SET TASK => Verbatim output of all the material below is required.

— Begin DATA SUPPLIED —

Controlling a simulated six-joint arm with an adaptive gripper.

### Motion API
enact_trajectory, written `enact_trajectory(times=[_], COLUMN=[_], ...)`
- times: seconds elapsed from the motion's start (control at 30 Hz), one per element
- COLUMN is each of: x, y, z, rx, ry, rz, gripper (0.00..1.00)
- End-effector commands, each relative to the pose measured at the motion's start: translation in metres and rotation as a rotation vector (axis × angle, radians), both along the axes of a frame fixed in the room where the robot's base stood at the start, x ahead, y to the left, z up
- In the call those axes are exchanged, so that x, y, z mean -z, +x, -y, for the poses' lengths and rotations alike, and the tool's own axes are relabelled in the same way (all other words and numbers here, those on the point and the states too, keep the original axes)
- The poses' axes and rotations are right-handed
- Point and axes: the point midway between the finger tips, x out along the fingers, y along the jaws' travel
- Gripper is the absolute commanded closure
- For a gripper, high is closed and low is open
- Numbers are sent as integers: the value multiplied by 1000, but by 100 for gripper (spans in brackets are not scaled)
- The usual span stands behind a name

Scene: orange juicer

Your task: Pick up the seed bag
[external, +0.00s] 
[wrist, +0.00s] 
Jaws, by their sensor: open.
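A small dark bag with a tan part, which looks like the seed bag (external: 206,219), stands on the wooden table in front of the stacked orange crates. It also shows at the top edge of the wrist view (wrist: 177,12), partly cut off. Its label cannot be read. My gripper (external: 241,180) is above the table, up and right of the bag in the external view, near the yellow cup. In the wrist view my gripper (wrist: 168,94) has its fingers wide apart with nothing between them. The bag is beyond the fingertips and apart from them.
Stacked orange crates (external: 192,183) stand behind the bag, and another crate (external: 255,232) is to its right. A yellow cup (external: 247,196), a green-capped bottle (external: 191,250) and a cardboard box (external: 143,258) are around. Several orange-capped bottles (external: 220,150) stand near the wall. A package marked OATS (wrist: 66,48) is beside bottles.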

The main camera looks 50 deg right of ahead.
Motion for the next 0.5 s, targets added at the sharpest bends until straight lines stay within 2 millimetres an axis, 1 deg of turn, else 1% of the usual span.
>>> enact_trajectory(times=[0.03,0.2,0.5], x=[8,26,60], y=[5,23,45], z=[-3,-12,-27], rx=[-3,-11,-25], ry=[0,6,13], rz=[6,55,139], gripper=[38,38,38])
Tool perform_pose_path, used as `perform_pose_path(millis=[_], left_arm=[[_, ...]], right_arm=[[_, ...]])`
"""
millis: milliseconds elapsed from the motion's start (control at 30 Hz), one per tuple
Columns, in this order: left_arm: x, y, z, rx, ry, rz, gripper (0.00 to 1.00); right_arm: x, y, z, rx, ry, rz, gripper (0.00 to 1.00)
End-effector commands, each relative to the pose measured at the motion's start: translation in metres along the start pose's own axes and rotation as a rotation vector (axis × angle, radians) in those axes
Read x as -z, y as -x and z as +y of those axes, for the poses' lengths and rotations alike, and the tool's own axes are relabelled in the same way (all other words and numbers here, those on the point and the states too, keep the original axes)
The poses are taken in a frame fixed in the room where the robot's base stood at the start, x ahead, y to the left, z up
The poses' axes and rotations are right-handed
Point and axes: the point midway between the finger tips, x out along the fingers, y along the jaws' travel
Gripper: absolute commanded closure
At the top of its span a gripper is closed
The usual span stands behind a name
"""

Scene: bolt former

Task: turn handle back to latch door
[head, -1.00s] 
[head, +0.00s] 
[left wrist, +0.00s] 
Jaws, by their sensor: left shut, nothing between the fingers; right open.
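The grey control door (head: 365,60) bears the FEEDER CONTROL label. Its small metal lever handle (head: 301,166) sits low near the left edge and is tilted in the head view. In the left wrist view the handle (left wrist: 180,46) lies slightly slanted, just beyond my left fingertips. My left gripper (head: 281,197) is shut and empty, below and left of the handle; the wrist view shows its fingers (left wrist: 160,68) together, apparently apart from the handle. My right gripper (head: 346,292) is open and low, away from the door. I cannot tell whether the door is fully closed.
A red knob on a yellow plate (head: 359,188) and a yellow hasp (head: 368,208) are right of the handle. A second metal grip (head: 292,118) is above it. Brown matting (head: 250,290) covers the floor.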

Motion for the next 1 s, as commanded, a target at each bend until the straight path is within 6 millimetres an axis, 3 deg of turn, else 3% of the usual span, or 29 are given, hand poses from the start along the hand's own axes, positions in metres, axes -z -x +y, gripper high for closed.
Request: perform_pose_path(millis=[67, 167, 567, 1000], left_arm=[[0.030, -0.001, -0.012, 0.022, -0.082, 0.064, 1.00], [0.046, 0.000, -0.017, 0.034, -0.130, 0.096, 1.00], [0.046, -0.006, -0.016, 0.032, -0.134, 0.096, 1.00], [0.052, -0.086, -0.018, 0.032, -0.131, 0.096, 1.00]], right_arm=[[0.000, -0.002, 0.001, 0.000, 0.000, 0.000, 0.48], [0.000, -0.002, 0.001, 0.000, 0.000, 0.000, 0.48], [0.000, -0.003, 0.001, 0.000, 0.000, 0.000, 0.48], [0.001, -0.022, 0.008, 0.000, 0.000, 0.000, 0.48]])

— End DATA SUPPLIED —

RESPONSE TO THIS EXERCISE =>
Controlling a simulated six-joint arm with an adaptive gripper.

### Motion API
enact_trajectory, written `enact_trajectory(times=[_], COLUMN=[_], ...)`
- times: seconds elapsed from the motion's start (control at 30 Hz), one per element
- COLUMN is each of: x, y, z, rx, ry, rz, gripper (0.00..1.00)
- End-effector commands, each relative to the pose measured at the motion's start: translation in metres and rotation as a rotation vector (axis × angle, radians), both along the axes of a frame fixed in the room where the robot's base stood at the start, x ahead, y to the left, z up
- In the call those axes are exchanged, so that x, y, z mean -z, +x, -y, for the poses' lengths and rotations alike, and the tool's own axes are relabelled in the same way (all other words and numbers here, those on the point and the states too, keep the original axes)
- The poses' axes and rotations are right-handed
- Point and axes: the point midway between the finger tips, x out along the fingers, y along the jaws' travel
- Gripper is the absolute commanded closure
- For a gripper, high is closed and low is open
- Numbers are sent as integers: the value multiplied by 1000, but by 100 for gripper (spans in brackets are not scaled)
- The usual span stands behind a name

Scene: orange juicer

Your task: Pick up the seed bag
[external, +0.00s] 
[wrist, +0.00s] 
Jaws, by their sensor: open.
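A small dark bag with a tan part, which looks like the seed bag (external: 206,219), stands on the wooden table in front of the stacked orange crates. It also shows at the top edge of the wrist view (wrist: 177,12), partly cut off. Its label cannot be read. My gripper (external: 241,180) is above the table, up and right of the bag in the external view, near the yellow cup. In the wrist view my gripper (wrist: 168,94) has its fingers wide apart with nothing between them. The bag is beyond the fingertips and apart from them.
Stacked orange crates (external: 192,183) stand behind the bag, and another crate (external: 255,232) is to its right. A yellow cup (external: 247,196), a green-capped bottle (external: 191,250) and a cardboard box (external: 143,258) are around. Several orange-capped bottles (external: 220,150) stand near the wall. A package marked OATS (wrist: 66,48) is beside bottles.

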The main camera looks 50 deg right of ahead.
Motion for the next 0.5 s, targets added at the sharpest bends until straight lines stay within 2 millimetres an axis, 1 deg of turn, else 1% of the usual span.
>>> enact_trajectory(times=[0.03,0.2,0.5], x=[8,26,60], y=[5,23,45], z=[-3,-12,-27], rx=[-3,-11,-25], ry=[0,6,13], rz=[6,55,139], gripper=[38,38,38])
Tool perform_pose_path, used as `perform_pose_path(millis=[_], left_arm=[[_, ...]], right_arm=[[_, ...]])`
"""
millis: milliseconds elapsed from the motion's start (control at 30 Hz), one per tuple
Columns, in this order: left_arm: x, y, z, rx, ry, rz, gripper (0.00 to 1.00); right_arm: x, y, z, rx, ry, rz, gripper (0.00 to 1.00)
End-effector commands, each relative to the pose measured at the motion's start: translation in metres along the start pose's own axes and rotation as a rotation vector (axis × angle, radians) in those axes
Read x as -z, y as -x and z as +y of those axes, for the poses' lengths and rotations alike, and the tool's own axes are relabelled in the same way (all other words and numbers here, those on the point and the states too, keep the original axes)
The poses are taken in a frame fixed in the room where the robot's base stood at the start, x ahead, y to the left, z up
The poses' axes and rotations are right-handed
Point and axes: the point midway between the finger tips, x out along the fingers, y along the jaws' travel
Gripper: absolute commanded closure
At the top of its span a gripper is closed
The usual span stands behind a name
"""

Scene: bolt former

Task: turn handle back to latch door
[head, -1.00s] 
[head, +0.00s] 
[left wrist, +0.00s] 
Jaws, by their sensor: left shut, nothing between the fingers; right open.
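The grey control door (head: 365,60) bears the FEEDER CONTROL label. Its small metal lever handle (head: 301,166) sits low near the left edge and is tilted in the head view. In the left wrist view the handle (left wrist: 180,46) lies slightly slanted, just beyond my left fingertips. My left gripper (head: 281,197) is shut and empty, below and left of the handle; the wrist view shows its fingers (left wrist: 160,68) together, apparently apart from the handle. My right gripper (head: 346,292) is open and low, away from the door. I cannot tell whether the door is fully closed.
A red knob on a yellow plate (head: 359,188) and a yellow hasp (head: 368,208) are right of the handle. A second metal grip (head: 292,118) is above it. Brown matting (head: 250,290) covers the floor.

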Motion for the next 1 s, as commanded, a target at each bend until the straight path is within 6 millimetres an axis, 3 deg of turn, else 3% of the usual span, or 29 are given, hand poses from the start along the hand's own axes, positions in metres, axes -z -x +y, gripper high for closed.
Request: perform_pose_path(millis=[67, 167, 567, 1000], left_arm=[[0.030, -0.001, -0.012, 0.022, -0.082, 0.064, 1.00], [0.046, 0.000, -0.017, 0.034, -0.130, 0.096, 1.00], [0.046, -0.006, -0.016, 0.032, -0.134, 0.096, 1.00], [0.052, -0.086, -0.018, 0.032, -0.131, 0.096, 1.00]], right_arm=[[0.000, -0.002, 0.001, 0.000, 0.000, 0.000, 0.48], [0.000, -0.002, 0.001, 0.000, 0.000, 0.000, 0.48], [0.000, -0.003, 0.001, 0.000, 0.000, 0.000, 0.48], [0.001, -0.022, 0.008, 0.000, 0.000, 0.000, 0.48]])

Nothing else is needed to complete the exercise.